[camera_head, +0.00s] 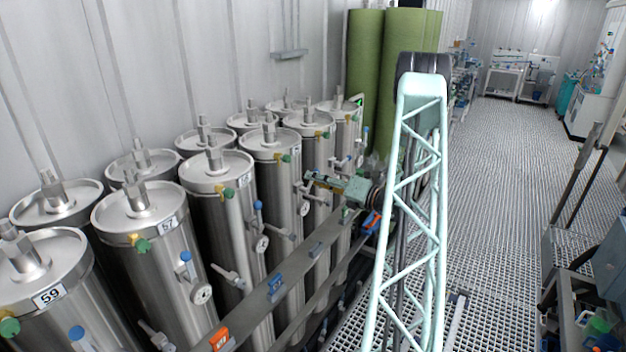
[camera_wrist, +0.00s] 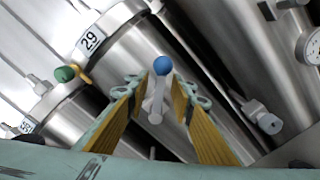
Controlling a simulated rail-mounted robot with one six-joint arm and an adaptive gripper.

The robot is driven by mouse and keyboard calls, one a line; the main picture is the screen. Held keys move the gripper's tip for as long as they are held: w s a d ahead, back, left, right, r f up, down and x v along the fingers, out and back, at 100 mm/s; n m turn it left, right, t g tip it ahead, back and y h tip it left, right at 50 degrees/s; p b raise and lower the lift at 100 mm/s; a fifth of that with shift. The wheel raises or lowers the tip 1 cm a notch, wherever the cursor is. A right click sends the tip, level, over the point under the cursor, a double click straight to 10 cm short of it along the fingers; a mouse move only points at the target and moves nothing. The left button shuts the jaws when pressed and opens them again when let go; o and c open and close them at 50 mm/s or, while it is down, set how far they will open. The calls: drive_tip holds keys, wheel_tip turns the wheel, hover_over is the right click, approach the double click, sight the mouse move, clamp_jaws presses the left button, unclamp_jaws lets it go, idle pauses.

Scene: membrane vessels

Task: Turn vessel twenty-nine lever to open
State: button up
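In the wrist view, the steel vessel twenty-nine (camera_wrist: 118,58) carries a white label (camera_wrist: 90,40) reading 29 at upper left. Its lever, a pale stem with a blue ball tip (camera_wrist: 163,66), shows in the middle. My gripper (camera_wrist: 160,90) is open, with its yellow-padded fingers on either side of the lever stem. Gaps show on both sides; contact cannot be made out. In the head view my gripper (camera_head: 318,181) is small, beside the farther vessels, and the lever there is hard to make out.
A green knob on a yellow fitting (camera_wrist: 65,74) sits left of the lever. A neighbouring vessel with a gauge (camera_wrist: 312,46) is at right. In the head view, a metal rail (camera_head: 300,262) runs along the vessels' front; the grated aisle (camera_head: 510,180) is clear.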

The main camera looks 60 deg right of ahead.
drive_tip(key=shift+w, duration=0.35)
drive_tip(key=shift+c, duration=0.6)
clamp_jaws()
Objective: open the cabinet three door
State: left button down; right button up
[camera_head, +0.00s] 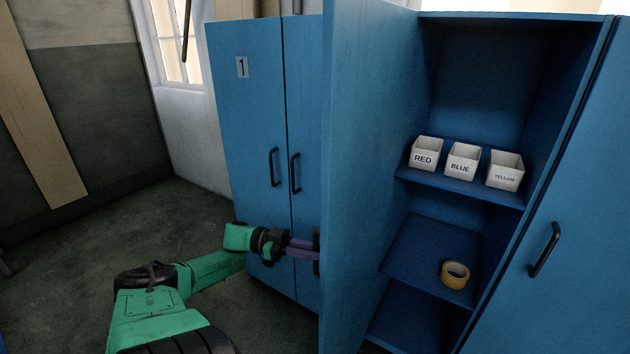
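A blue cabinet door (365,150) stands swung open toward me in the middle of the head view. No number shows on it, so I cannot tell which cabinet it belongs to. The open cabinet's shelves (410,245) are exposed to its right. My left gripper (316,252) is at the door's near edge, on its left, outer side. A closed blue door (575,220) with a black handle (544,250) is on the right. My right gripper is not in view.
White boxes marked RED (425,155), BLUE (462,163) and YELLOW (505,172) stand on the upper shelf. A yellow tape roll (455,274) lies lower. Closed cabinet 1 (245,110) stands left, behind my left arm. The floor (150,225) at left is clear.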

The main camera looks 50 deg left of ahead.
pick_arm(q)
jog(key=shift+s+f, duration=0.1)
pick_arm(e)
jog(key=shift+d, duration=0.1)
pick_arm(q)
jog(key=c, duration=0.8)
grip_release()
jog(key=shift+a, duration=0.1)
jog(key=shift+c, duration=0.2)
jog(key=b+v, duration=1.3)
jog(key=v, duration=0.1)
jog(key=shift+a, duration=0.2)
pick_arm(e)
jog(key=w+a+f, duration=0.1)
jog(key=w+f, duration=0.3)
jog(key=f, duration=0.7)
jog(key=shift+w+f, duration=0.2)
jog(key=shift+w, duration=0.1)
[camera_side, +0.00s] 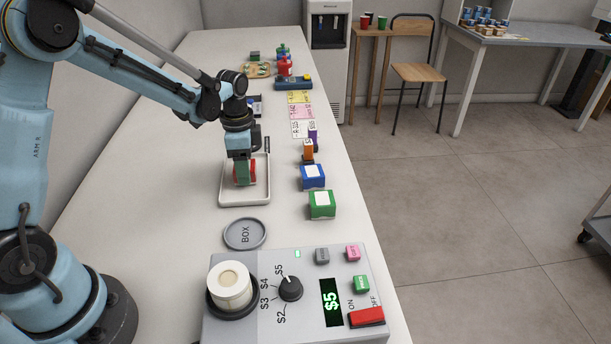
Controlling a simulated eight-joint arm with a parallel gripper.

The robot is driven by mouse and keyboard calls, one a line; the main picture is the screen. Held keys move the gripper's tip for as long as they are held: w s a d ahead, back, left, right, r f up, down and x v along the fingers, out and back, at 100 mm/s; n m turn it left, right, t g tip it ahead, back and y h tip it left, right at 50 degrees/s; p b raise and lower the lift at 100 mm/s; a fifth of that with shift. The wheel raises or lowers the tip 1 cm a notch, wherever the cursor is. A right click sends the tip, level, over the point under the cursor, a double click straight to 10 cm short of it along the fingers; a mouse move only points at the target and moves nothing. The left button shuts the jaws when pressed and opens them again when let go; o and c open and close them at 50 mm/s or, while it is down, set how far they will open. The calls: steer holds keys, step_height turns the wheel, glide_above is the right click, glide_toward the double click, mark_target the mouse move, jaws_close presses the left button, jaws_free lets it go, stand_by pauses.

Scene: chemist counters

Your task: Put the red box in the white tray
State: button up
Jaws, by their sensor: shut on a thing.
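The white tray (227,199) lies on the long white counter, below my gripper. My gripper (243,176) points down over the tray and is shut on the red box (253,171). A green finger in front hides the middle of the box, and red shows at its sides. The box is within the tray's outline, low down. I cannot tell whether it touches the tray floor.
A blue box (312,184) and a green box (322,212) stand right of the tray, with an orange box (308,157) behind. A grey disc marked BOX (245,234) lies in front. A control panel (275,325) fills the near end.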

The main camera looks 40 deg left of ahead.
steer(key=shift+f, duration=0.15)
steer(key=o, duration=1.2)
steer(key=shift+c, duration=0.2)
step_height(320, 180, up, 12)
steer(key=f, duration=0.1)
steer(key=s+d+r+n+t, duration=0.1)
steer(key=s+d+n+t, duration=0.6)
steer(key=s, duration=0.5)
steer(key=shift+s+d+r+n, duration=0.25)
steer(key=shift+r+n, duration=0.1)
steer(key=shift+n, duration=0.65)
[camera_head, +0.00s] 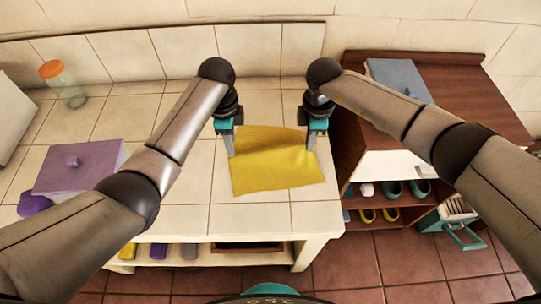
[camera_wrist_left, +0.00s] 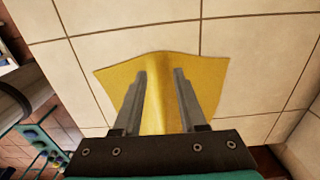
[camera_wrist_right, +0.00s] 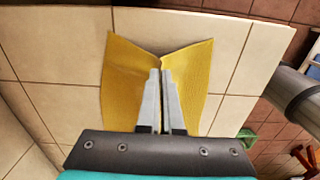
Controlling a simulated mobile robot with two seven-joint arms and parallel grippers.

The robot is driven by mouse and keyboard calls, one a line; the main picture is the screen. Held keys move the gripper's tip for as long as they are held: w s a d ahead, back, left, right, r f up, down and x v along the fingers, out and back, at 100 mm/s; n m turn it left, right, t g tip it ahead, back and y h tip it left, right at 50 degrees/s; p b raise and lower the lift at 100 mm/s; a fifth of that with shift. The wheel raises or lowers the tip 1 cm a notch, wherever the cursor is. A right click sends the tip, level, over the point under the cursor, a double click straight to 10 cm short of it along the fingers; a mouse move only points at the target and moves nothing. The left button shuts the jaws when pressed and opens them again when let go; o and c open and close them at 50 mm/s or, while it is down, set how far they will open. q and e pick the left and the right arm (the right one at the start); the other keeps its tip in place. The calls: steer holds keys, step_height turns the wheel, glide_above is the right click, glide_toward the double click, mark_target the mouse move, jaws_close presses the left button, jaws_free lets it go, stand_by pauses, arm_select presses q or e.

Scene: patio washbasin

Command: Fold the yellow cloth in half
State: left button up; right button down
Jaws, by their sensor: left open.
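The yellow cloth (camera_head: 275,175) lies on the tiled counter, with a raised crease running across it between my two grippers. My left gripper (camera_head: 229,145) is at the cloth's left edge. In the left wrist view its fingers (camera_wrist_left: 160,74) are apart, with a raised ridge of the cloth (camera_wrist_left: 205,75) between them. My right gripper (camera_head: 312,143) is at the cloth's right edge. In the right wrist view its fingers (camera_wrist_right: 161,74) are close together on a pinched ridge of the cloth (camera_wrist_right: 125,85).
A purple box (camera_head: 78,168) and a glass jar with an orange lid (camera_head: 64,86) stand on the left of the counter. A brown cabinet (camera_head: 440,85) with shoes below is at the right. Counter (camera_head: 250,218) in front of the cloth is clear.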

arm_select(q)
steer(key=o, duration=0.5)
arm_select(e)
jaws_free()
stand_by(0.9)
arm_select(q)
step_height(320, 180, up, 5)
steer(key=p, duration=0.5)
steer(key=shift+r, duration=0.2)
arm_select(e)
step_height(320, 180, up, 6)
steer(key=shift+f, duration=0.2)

» TASK
From the listing, extract all text exactly as given and drop any picture.

» THE OUTPUT
[camera_head, +0.00s] 
[camera_wrist, +0.00s] 
Controlling a simulated rail-mounted robot with one six-joint arm and an adaptive gripper.

The robot is driven by mouse and keyboard calls, one a line; the main picture is the screen. Held keys move the gripper's tip for as long as they are held: w s a d ahead, back, left, right, r f up, down and x v along the fingers, out and back, at 100 mm/s; n m turn it left, right, t g tip it ahead, back and y h tip it left, right at 50 degrees/s; p b raise and lower the lift at 100 mm/s; a fifth of that with shift. The wheel raises or lowers the tip 1 cm a notch, wherever the cursor is. A right click sends the tip, level, over the point under the cursor, a double click straight to 10 cm short of it along the fingers; a mouse move only points at the target and moves nothing. The left button shuts the jaws when pressed and opens them again when let go; o and c open and close them at 50 mm/s or, while it is down, set how far they will open. The calls: drive_tip holds keys, wheel_tip turns the wheel, hover_over is the right click, approach the double click, sight the mouse move, clamp_jaws presses the left button, unclamp_jaws lets it go, idle pauses.

Scene: membrane vessels

Task: Turn vessel twenty-nine lever to open
State: button up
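In the wrist view, the steel vessel twenty-nine (camera_wrist: 118,58) carries a white label (camera_wrist: 90,40) reading 29 at upper left. Its lever, a pale stem with a blue ball tip (camera_wrist: 163,66), shows in the middle. My gripper (camera_wrist: 160,90) is open, with its yellow-padded fingers on either side of the lever stem. Gaps show on both sides; contact cannot be made out. In the head view my gripper (camera_head: 318,181) is small, beside the farther vessels, and the lever there is hard to make out.
A green knob on a yellow fitting (camera_wrist: 65,74) sits left of the lever. A neighbouring vessel with a gauge (camera_wrist: 312,46) is at right. In the head view, a metal rail (camera_head: 300,262) runs along the vessels' front; the grated aisle (camera_head: 510,180) is clear.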

The main camera looks 60 deg right of ahead.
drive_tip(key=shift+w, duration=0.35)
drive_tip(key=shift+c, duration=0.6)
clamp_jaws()
Objective: open the cabinet three door
State: left button down; right button up
[camera_head, +0.00s] 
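A blue cabinet door (365,150) stands swung open toward me in the middle of the head view. No number shows on it, so I cannot tell which cabinet it belongs to. The open cabinet's shelves (410,245) are exposed to its right. My left gripper (316,252) is at the door's near edge, on its left, outer side. A closed blue door (575,220) with a black handle (544,250) is on the right. My right gripper is not in view.
White boxes marked RED (425,155), BLUE (462,163) and YELLOW (505,172) stand on the upper shelf. A yellow tape roll (455,274) lies lower. Closed cabinet 1 (245,110) stands left, behind my left arm. The floor (150,225) at left is clear.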

The main camera looks 50 deg left of ahead.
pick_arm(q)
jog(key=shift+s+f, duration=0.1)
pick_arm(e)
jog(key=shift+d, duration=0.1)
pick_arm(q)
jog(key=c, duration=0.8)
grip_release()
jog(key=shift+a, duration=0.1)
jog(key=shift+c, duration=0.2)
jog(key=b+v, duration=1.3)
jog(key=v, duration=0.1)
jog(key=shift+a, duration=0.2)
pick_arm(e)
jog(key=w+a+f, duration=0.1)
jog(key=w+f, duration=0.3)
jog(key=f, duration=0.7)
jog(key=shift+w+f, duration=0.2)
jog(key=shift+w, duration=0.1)
[camera_side, +0.00s] 
Controlling a simulated eight-joint arm with a parallel gripper.

The robot is driven by mouse and keyboard calls, one a line; the main picture is the screen. Held keys move the gripper's tip for as long as they are held: w s a d ahead, back, left, right, r f up, down and x v along the fingers, out and back, at 100 mm/s; n m turn it left, right, t g tip it ahead, back and y h tip it left, right at 50 degrees/s; p b raise and lower the lift at 100 mm/s; a fifth of that with shift. The wheel raises or lowers the tip 1 cm a notch, wherever the cursor is. A right click sends the tip, level, over the point under the cursor, a double click straight to 10 cm short of it along the fingers; a mouse move only points at the target and moves nothing. The left button shuts the jaws when pressed and opens them again when let go; o and c open and close them at 50 mm/s or, while it is down, set how far they will open. The calls: steer holds keys, step_height turns the wheel, glide_above is the right click, glide_toward the double click, mark_target the mouse move, jaws_close presses the left button, jaws_free lets it go, stand_by pauses.

Scene: chemist counters

Your task: Put the red box in the white tray
State: button up
Jaws, by their sensor: shut on a thing.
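The white tray (227,199) lies on the long white counter, below my gripper. My gripper (243,176) points down over the tray and is shut on the red box (253,171). A green finger in front hides the middle of the box, and red shows at its sides. The box is within the tray's outline, low down. I cannot tell whether it touches the tray floor.
A blue box (312,184) and a green box (322,212) stand right of the tray, with an orange box (308,157) behind. A grey disc marked BOX (245,234) lies in front. A control panel (275,325) fills the near end.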

The main camera looks 40 deg left of ahead.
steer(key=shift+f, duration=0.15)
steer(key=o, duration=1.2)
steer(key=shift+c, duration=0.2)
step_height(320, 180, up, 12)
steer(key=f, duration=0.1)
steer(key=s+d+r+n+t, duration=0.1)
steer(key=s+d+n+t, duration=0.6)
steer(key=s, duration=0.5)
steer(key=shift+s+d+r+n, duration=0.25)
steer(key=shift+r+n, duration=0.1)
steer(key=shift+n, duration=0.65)
[camera_head, +0.00s] 
[camera_wrist_left, +0.00s] 
[camera_wrist_right, +0.00s] 
Controlling a simulated mobile robot with two seven-joint arms and parallel grippers.

The robot is driven by mouse and keyboard calls, one a line; the main picture is the screen. Held keys move the gripper's tip for as long as they are held: w s a d ahead, back, left, right, r f up, down and x v along the fingers, out and back, at 100 mm/s; n m turn it left, right, t g tip it ahead, back and y h tip it left, right at 50 degrees/s; p b raise and lower the lift at 100 mm/s; a fifth of that with shift. The wheel raises or lowers the tip 1 cm a notch, wherever the cursor is. A right click sends the tip, level, over the point under the cursor, a double click straight to 10 cm short of it along the fingers; a mouse move only points at the target and moves nothing. The left button shuts the jaws when pressed and opens them again when let go; o and c open and close them at 50 mm/s or, while it is down, set how far they will open. q and e pick the left and the right arm (the right one at the start); the other keeps its tip in place. The calls: steer holds keys, step_height turns the wheel, glide_above is the right click, glide_toward the double click, mark_target the mouse move, jaws_close presses the left button, jaws_free lets it go, stand_by pauses, arm_select presses q or e.

Scene: patio washbasin

Command: Fold the yellow cloth in half
State: left button up; right button down
Jaws, by their sensor: left open.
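The yellow cloth (camera_head: 275,175) lies on the tiled counter, with a raised crease running across it between my two grippers. My left gripper (camera_head: 229,145) is at the cloth's left edge. In the left wrist view its fingers (camera_wrist_left: 160,74) are apart, with a raised ridge of the cloth (camera_wrist_left: 205,75) between them. My right gripper (camera_head: 312,143) is at the cloth's right edge. In the right wrist view its fingers (camera_wrist_right: 161,74) are close together on a pinched ridge of the cloth (camera_wrist_right: 125,85).
A purple box (camera_head: 78,168) and a glass jar with an orange lid (camera_head: 64,86) stand on the left of the counter. A brown cabinet (camera_head: 440,85) with shoes below is at the right. Counter (camera_head: 250,218) in front of the cloth is clear.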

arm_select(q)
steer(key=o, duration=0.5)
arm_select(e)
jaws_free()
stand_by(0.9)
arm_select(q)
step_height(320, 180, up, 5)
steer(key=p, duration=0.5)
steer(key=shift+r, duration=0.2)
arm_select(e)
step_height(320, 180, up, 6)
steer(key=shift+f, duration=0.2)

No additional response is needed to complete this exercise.